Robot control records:
◆ ◆ ◆ ◆ ◆ ◆ ◆
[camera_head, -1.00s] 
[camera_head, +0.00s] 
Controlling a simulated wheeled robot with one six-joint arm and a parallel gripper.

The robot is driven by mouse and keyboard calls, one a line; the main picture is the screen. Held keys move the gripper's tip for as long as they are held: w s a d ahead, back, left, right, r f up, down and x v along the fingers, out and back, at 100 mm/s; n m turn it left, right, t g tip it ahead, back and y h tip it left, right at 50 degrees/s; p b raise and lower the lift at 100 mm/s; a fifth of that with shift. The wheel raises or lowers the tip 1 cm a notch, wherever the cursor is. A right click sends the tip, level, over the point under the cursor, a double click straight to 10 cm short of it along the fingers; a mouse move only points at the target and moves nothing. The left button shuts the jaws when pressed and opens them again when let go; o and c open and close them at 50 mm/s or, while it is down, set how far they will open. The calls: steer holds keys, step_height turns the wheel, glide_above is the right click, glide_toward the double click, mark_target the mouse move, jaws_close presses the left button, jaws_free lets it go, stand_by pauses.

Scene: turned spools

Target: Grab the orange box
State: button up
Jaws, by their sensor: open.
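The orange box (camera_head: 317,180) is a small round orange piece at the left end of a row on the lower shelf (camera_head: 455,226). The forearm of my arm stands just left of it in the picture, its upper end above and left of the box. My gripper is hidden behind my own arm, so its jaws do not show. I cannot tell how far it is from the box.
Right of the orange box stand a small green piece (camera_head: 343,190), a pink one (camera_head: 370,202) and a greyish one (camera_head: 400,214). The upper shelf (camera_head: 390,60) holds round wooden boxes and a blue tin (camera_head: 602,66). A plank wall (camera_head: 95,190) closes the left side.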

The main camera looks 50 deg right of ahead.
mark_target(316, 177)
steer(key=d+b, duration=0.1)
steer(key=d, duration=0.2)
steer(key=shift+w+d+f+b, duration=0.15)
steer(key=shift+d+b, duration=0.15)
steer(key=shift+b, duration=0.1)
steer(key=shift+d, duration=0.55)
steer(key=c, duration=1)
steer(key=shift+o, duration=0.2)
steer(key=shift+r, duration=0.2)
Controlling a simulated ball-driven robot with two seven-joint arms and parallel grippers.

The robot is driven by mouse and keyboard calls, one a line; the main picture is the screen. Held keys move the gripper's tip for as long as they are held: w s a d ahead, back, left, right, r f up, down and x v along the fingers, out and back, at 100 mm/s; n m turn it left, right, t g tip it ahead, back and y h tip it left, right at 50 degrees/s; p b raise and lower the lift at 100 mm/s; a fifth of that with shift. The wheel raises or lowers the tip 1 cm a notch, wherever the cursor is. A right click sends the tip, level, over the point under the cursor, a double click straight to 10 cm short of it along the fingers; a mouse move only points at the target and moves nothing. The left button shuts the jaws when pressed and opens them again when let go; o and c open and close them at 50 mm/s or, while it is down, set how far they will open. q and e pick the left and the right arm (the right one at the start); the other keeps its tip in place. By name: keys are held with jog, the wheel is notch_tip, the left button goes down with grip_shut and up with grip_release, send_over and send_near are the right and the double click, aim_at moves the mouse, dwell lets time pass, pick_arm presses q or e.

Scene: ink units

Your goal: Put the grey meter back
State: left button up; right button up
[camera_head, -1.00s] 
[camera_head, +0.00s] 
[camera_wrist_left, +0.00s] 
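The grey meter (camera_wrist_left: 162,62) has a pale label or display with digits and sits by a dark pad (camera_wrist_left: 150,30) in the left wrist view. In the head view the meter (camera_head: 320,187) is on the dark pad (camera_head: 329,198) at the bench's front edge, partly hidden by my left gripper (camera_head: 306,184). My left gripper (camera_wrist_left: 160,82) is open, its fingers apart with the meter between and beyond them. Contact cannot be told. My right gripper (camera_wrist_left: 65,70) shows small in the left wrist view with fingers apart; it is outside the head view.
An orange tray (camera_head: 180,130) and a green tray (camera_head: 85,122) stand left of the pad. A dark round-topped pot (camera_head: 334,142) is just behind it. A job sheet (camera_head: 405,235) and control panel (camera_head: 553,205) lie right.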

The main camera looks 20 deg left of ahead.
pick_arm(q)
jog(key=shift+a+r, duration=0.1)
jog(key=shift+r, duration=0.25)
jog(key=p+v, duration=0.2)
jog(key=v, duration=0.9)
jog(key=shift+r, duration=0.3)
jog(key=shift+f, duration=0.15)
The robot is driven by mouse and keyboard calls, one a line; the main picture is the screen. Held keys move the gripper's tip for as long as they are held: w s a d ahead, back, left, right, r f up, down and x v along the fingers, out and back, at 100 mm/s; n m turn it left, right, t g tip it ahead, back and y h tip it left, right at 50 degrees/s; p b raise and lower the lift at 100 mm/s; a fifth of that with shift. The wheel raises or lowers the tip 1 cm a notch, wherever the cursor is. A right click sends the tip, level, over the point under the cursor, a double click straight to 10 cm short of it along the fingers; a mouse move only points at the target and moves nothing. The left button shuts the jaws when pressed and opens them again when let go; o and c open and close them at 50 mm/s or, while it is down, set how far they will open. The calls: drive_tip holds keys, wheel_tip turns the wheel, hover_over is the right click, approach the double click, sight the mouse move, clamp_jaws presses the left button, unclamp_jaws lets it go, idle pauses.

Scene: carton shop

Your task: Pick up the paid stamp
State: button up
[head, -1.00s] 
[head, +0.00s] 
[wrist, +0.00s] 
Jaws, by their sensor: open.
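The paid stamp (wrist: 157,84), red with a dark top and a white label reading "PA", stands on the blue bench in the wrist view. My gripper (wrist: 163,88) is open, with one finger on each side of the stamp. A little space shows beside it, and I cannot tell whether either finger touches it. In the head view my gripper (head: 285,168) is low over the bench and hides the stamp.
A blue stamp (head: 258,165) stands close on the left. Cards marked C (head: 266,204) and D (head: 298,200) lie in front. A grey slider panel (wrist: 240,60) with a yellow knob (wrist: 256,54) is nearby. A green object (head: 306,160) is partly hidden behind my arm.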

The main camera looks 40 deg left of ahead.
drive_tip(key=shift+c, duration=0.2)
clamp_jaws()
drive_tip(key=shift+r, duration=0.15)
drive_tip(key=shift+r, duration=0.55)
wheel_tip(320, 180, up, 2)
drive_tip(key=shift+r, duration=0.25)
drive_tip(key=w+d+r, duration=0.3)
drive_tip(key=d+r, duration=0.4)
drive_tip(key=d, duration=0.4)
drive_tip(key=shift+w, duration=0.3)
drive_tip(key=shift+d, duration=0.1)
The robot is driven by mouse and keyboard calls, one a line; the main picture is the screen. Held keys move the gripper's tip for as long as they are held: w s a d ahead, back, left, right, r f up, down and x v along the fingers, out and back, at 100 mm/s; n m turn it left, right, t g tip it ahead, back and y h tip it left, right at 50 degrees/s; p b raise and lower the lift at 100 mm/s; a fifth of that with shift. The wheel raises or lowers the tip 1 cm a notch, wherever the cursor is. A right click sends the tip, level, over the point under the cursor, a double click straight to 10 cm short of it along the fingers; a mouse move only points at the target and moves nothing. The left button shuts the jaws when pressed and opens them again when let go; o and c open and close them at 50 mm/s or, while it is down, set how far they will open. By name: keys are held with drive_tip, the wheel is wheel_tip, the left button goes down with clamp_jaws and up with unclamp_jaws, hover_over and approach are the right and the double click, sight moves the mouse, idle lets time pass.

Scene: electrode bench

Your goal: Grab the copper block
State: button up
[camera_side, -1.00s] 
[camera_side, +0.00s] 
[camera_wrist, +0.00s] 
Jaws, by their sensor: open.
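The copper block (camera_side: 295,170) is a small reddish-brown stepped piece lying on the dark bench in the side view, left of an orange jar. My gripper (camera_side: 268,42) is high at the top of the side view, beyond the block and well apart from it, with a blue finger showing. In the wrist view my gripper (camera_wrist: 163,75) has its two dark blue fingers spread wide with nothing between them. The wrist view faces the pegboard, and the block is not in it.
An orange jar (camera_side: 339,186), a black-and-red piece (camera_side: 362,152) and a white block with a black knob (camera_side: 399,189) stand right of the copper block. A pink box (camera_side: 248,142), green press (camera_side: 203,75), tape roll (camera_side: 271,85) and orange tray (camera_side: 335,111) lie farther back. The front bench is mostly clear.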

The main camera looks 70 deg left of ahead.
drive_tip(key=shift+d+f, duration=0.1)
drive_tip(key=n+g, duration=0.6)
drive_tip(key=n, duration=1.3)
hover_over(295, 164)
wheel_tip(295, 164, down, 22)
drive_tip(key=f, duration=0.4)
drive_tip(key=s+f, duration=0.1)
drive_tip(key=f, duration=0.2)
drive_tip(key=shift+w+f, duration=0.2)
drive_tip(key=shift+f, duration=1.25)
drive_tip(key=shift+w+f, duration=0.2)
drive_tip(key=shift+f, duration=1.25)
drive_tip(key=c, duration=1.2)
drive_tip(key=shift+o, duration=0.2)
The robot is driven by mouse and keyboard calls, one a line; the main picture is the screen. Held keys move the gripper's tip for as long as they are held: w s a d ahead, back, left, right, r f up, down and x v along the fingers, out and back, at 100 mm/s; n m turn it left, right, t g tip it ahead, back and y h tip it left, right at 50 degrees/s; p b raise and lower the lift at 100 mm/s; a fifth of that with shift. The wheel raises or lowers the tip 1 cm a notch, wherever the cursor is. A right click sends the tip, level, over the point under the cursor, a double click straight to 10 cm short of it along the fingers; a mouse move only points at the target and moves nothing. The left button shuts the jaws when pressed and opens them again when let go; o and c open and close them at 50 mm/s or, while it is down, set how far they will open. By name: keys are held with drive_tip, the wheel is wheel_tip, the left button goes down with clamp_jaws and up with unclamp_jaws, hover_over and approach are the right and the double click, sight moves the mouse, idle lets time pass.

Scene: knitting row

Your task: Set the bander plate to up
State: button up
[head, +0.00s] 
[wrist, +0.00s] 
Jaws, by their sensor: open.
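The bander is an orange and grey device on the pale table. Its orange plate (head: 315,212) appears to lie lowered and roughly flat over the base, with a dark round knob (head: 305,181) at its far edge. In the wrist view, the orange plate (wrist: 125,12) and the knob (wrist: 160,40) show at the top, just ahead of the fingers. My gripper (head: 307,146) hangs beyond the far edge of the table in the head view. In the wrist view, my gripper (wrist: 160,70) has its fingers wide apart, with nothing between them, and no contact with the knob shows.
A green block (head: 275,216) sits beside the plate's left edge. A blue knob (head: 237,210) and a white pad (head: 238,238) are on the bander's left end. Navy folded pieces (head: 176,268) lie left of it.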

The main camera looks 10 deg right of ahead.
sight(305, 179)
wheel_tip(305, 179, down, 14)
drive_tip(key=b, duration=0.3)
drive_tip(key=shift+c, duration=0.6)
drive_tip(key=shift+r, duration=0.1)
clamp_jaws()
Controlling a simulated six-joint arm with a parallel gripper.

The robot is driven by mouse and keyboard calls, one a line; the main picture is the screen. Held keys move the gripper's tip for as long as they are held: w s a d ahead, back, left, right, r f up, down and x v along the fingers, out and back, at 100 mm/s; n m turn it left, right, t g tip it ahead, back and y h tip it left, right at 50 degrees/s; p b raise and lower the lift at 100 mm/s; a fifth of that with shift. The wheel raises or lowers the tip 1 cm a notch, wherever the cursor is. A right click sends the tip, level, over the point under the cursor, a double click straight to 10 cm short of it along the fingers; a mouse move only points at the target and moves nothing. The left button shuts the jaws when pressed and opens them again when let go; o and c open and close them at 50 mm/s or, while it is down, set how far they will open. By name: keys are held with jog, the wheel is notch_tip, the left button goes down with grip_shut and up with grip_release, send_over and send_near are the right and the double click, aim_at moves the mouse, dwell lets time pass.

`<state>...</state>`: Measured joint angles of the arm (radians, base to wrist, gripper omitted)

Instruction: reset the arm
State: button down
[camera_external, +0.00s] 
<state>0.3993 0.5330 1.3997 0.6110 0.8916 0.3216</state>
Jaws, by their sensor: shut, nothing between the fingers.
◆ ◆ ◆ ◆ ◆ ◆ ◆
## [OBJECTIVE]
Give again only the lines from the one bearing "Target: Grab the orange box" through the one bearing "Controlling a simulated ball-driven", exactly as they stand.

## [WRITTEN ANSWER]
Target: Grab the orange box
State: button up
Jaws, by their sensor: open.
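The orange box (camera_head: 317,180) is a small round orange piece at the left end of a row on the lower shelf (camera_head: 455,226). The forearm of my arm stands just left of it in the picture, its upper end above and left of the box. My gripper is hidden behind my own arm, so its jaws do not show. I cannot tell how far it is from the box.
Right of the orange box stand a small green piece (camera_head: 343,190), a pink one (camera_head: 370,202) and a greyish one (camera_head: 400,214). The upper shelf (camera_head: 390,60) holds round wooden boxes and a blue tin (camera_head: 602,66). A plank wall (camera_head: 95,190) closes the left side.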

The main camera looks 50 deg right of ahead.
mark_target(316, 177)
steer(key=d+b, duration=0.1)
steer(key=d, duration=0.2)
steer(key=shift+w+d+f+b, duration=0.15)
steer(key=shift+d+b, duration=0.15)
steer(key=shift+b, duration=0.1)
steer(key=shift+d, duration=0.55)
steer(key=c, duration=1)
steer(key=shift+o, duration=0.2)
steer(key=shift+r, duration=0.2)
Controlling a simulated ball-driven robot with two seven-joint arms and parallel grippers.

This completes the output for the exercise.